Tak mengherankan orang mati-matian mempertahankannya. Segala cara, segala kemungkinan, termasuk dengan jalan ”belakang”, dan diam-diam menggunakan jampi-jampi dan pengaruh gaib, ditempuh. Orang dibuat sakit supaya tak berfungi, untuk kemudian diganti. Banyak cara mempertahankan kekuasaan yang korup di dalam birokrasi yang telah tidak menjadi dirinya sendiri tadi. Birokrasi telah jauh menyimpang.

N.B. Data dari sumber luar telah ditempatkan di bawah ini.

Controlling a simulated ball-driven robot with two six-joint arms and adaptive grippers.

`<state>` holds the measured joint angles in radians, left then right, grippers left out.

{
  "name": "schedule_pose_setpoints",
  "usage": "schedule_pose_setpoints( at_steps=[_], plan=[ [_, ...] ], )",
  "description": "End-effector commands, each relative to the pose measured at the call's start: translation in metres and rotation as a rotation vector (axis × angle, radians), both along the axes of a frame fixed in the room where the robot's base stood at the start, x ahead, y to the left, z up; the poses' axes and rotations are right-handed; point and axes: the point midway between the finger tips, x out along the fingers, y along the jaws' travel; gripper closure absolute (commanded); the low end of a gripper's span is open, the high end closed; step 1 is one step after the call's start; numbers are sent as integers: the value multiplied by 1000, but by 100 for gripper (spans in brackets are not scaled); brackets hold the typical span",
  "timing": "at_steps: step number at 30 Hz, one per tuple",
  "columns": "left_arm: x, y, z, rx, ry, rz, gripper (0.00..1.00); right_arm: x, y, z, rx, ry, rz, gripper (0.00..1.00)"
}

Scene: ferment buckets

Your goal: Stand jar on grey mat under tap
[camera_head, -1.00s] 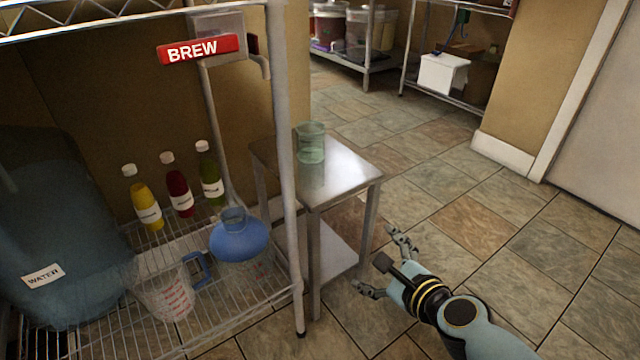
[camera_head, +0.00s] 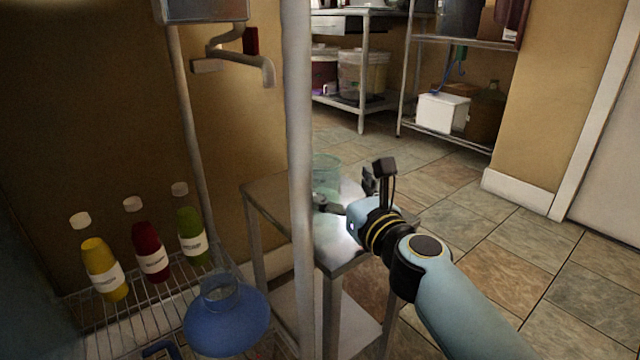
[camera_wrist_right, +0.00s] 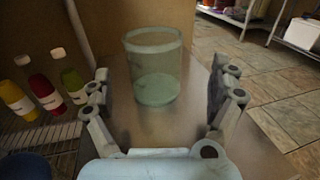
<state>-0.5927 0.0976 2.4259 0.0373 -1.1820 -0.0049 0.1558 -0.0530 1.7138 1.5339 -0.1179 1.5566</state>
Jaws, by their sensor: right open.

Dia bergerak untuk memenuhi kepentingan tangan yang tak tampak tadi. Itulah tangan para centeng di birokrasi. Centeng tak harus berwajah seram seperti Abang Jampang, tetapi tak jarang berwajah lembut seperti Arjuna. Dengan kata lain, mungkin birokrasi identik dengan organisasi bawah tanah milik para centeng. Di sana kata ”rakyat”, ”publik” dan ”umum” lenyap, Tapi jangan salah, kata ”centeng itu sendiri pun tak ada di sana. Centeng ada di mana-mana, tapi selalu tersembunyi secara rapi.

Birokrasi kita merupakan sebuah penyimpangan. Wajahnya seperti hantu yang menakutkan. Kita takut pada hantu ini bukan hanya pada malam hari. Di siang hari, di tengah orang banyak pun kita merasa takut. Penyimpangan secara terbuka dan blak-blakan itu dimulai di berbagai pusat kekuasaan, di kota-kota besar. Apa yang disebut orang ”pusat” dan petunjuk dari ”pusat” itu bagi orang ”daerah” terasa sebagai teladan suci. Padahal itu hanya teladan centeng. Di hadapan orang ”pusat” orang ”daerah” selalu membungkuk takzim.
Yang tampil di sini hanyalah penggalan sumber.